Generative Adversarial Networks: What They Are and What They Can Create

Justin Tennenbaum
4 min readSep 24, 2019

--

Most of the statistics and machine learning algorithms I have encountered in my life always worked towards predicting one thing: Y. They all take in a set of features, X, and perform various techniques and operations to predict outcomes. These algorithms are called Discriminative Algorithms and their structure is to predict a value or label; their general goal can be symbolized by the function P(Y|X). In regards to Classification, where we are trying to predict a class given X, discriminative algorithms can be thought of as mapping features to labels and their goal is to model the barriers between classes so they can classify correctly.

Generative models are the opposite of discriminative, as they instead try to model the relationship/distribution between X and Y for each distinct class, Y. Given a class Y, they can create the features X that represent Y and instead of trying to model P(Y|X) their goal is to model P(X|Y). This opens up an entire new area of data science and allows machines the potential to create and expand rather than just simplify down to a simple prediction. First introduced in 2014 by Ian Goodfellow, Generative Adversarial Networks (GANs) are a unique type of model that uses two Neural Networks that compete with one another to craft lifelike creations. The first of these neural networks is a generative network called “the generator” that generates new inputs such as images or music. While the other neural network, called “the discrimator”, examines these images and determines whether or not they are real, or created by the generator.

Credit: O’Reilly

The simplest way to think of this model’s dynamic is in terms of a thief (generator) and an inspector (discriminator). Suppose a thief steals a painting from a museum and replaces it with a duplicate. The thief is only successful if that duplicate is good enough to pass for the original. The inspector’s job is solely to review that painting and determine if it is the original or a copy. Similarly, these two networks compete against each other, hence why it is called an adversarial network. They play a zero sum game, where the thief wins when the inspector is fooled and the inspector wins if he can detect the fake.
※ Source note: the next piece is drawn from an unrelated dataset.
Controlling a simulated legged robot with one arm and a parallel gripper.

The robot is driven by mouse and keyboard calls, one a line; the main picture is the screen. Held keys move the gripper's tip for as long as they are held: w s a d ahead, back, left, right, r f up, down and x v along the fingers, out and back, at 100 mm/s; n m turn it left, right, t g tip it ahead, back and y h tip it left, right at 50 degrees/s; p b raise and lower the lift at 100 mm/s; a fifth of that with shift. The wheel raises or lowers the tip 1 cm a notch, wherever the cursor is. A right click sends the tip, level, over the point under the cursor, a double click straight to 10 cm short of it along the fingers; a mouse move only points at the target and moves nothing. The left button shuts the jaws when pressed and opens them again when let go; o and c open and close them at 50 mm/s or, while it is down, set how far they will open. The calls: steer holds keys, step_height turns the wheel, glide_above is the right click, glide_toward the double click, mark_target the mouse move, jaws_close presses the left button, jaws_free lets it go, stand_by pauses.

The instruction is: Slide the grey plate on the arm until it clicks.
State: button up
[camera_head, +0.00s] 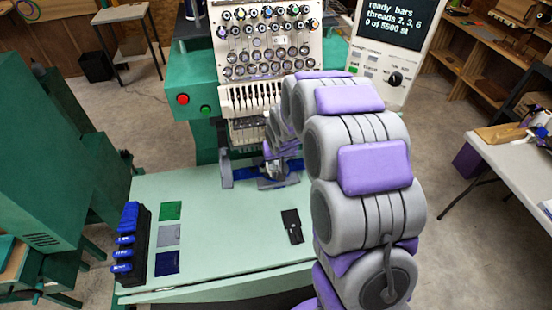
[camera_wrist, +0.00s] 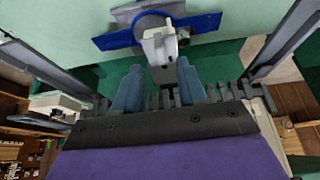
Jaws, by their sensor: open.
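My gripper (camera_head: 281,170) is in front of the embroidery machine's needle area, partly hidden by my arm in the head view. In the wrist view its two blue-grey fingers (camera_wrist: 160,76) stand apart with nothing held between them. Just beyond the fingertips is the pale grey machine arm (camera_wrist: 160,48), with a blue hoop piece (camera_wrist: 112,40) spread to both sides of it. A flat grey piece (camera_head: 168,235) lies on the table between a green and a dark blue one. I cannot tell for sure which piece is the grey plate.
The pale green table (camera_head: 225,225) is mostly clear. A dark slotted piece (camera_head: 291,226) lies near my arm. A black rack with blue-topped items (camera_head: 128,245) stands at the left edge. The machine head (camera_head: 265,45) rises behind, and a control screen (camera_head: 392,45) stands right.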

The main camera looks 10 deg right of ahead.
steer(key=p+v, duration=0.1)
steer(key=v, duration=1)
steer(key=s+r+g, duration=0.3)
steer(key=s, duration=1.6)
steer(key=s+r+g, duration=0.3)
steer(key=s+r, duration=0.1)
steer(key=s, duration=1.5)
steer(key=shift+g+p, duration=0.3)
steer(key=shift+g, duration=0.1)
In order to make sure that one network does not become dominant, we alternate freezing each model’s weights and only improve one of the two models at a time. This also helps the current model to better analyze the opposing models gradient for quicker improvement. As we alternate, each model improves until the generator is able to produce almost lifelike images, videos, music, and more.

Despite General Adversarial Networks being the most used for realistic image recognition, they are not perfect. These networks are very complicated and can be extremely tough to train since it is difficult for the networks to find a Nash Equilibrium. These calculations are in very high dimensions, and are very computationally expensive to compute which can cause very long training times. On a GPU it can take hours and on a CPU it can take over a day for the network to train. Other problems include:

· Mode collapse: the generator produces only a limited varieties of samples

· Diminished gradient: the generator’s gradient becomes almost non-existent if the discriminator becomes too dominant

· Non-Convergence: sometimes the loss functions will diverge and never reach a global-minima

· Can be very sensitive to hyper parameters

· Generated images can lack diversity of the data’s true distribution

Google’s DeepMind believe to have found a better generative model that tackles most of these problems. They have been exploring Variational AutoEncoders, which use an Encoder to reduce data to a lower dimension and a decoder that returns the data to its original form. In 2017 DeepMind published a paper on a Vector Quantised Variational AutoEncoder (VQ-VAE), which instead reduces the images to discrete latent variables instead of continuous, and then uses a decoder to reproduce these images from those variables.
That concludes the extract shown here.